Given data
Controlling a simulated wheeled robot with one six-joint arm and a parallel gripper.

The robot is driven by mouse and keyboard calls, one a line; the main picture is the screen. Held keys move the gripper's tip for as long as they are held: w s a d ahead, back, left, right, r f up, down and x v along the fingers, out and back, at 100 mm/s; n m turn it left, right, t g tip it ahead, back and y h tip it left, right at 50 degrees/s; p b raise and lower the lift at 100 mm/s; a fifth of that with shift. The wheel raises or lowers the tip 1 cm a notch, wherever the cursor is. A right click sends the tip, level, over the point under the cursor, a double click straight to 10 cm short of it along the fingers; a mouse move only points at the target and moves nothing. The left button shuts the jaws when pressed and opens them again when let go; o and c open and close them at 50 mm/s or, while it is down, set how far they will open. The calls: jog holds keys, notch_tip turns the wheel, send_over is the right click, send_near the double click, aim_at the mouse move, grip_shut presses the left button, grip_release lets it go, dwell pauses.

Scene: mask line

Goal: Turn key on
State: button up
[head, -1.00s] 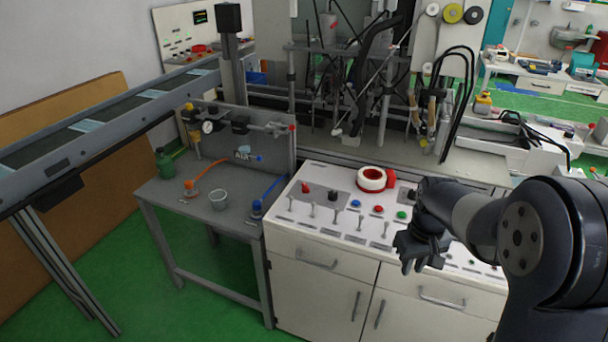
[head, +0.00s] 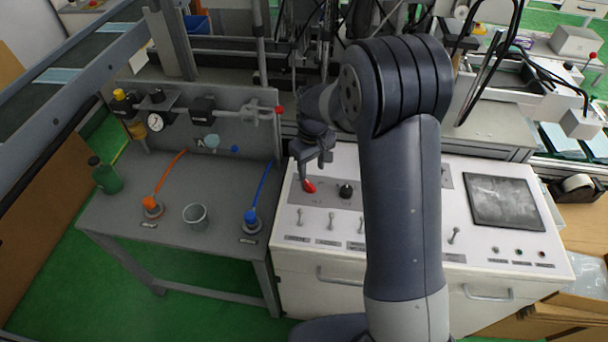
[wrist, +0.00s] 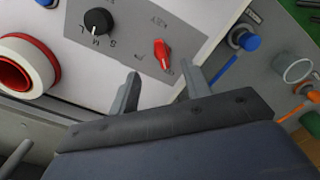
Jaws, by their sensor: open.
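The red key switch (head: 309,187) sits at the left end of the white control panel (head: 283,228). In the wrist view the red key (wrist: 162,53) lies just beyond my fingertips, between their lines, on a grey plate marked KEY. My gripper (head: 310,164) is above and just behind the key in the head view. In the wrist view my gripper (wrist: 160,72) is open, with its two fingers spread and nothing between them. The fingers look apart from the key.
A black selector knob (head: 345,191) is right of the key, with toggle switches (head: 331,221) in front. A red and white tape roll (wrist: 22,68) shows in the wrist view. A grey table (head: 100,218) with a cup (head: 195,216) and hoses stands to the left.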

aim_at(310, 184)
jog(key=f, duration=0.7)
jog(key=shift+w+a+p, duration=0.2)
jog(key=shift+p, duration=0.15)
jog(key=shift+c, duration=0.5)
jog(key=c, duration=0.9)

...

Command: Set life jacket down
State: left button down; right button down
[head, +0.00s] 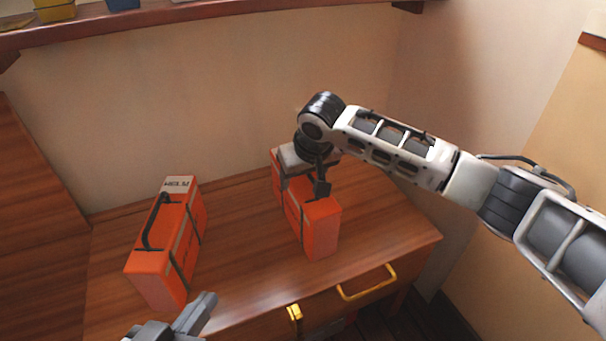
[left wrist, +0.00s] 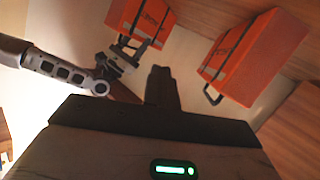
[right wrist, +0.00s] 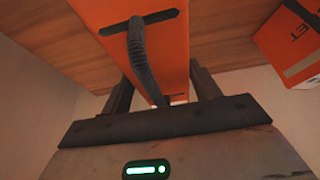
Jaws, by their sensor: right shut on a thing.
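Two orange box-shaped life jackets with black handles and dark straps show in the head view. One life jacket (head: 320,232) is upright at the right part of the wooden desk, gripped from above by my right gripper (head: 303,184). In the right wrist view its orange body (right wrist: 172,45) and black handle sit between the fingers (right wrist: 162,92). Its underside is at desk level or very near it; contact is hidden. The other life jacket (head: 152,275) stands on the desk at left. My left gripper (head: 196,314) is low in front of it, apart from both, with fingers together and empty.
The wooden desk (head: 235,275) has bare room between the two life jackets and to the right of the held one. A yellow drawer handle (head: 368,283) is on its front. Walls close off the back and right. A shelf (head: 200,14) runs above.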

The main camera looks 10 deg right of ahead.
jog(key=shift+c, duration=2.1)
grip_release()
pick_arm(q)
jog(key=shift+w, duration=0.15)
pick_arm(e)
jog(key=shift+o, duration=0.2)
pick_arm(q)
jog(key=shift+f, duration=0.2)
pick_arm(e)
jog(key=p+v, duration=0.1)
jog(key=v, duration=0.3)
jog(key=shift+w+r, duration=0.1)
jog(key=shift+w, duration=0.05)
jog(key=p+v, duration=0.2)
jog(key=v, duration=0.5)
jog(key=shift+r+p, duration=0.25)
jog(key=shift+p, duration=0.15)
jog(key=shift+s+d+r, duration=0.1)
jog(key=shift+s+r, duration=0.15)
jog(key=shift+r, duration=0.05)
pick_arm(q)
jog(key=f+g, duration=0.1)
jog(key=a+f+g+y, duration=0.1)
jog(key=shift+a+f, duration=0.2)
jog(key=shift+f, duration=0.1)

--

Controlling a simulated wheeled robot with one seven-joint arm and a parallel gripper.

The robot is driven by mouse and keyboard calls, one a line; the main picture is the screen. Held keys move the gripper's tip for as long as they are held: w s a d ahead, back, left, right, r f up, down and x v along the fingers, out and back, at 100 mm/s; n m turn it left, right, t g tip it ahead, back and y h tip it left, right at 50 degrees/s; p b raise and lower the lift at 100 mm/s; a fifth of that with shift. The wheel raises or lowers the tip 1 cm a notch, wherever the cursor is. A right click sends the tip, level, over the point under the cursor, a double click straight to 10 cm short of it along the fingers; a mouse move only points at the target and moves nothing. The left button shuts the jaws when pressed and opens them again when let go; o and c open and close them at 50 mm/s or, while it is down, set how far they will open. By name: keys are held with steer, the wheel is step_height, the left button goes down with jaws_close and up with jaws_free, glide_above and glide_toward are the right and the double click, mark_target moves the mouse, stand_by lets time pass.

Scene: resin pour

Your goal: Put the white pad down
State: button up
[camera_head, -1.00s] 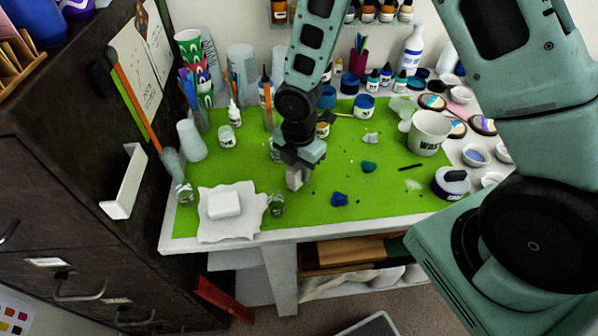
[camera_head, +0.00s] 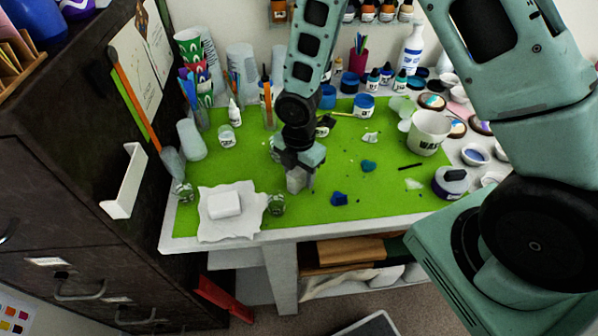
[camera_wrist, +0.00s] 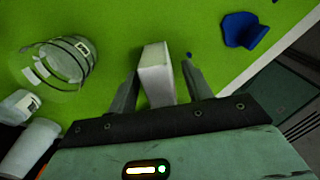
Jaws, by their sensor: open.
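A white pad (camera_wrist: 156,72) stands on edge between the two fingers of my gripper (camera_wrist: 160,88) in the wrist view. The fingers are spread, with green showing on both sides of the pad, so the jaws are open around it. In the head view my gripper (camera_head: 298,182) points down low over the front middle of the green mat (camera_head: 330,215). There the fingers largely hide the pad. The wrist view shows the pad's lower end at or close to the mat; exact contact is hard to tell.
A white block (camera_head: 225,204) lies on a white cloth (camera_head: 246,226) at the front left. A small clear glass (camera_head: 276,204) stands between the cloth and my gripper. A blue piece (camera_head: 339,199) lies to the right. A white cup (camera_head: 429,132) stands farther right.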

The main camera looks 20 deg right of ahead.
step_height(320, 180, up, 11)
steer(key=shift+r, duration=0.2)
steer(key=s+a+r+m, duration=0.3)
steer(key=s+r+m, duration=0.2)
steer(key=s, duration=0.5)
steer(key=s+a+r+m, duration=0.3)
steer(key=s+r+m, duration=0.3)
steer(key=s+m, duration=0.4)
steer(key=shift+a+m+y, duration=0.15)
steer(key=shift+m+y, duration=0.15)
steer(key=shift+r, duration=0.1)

Set problem
Give back exactly the lines from the one containing "go, dwell pauses." to the one containing "[wrist, +0.00s]", both included, and no pictures.

Reply to the task
The robot is driven by mouse and keyboard calls, one a line; the main picture is the screen. Held keys move the gripper's tip for as long as they are held: w s a d ahead, back, left, right, r f up, down and x v along the fingers, out and back, at 100 mm/s; n m turn it left, right, t g tip it ahead, back and y h tip it left, right at 50 degrees/s; p b raise and lower the lift at 100 mm/s; a fifth of that with shift. The wheel raises or lowers the tip 1 cm a notch, wherever the cursor is. A right click sends the tip, level, over the point under the cursor, a double click straight to 10 cm short of it along the fingers; a mouse move only points at the target and moves nothing. The left button shuts the jaws when pressed and opens them again when let go; o and c open and close them at 50 mm/s or, while it is down, set how far they will open. The calls: jog holds keys, notch_tip turns the wheel, send_over is the right click, send_near the double click, aim_at the mouse move, grip_shut presses the left button, grip_release lets it go, dwell pauses.

Scene: mask line

Goal: Turn key on
State: button up
[head, -1.00s] 
[head, +0.00s] 
[wrist, +0.00s] 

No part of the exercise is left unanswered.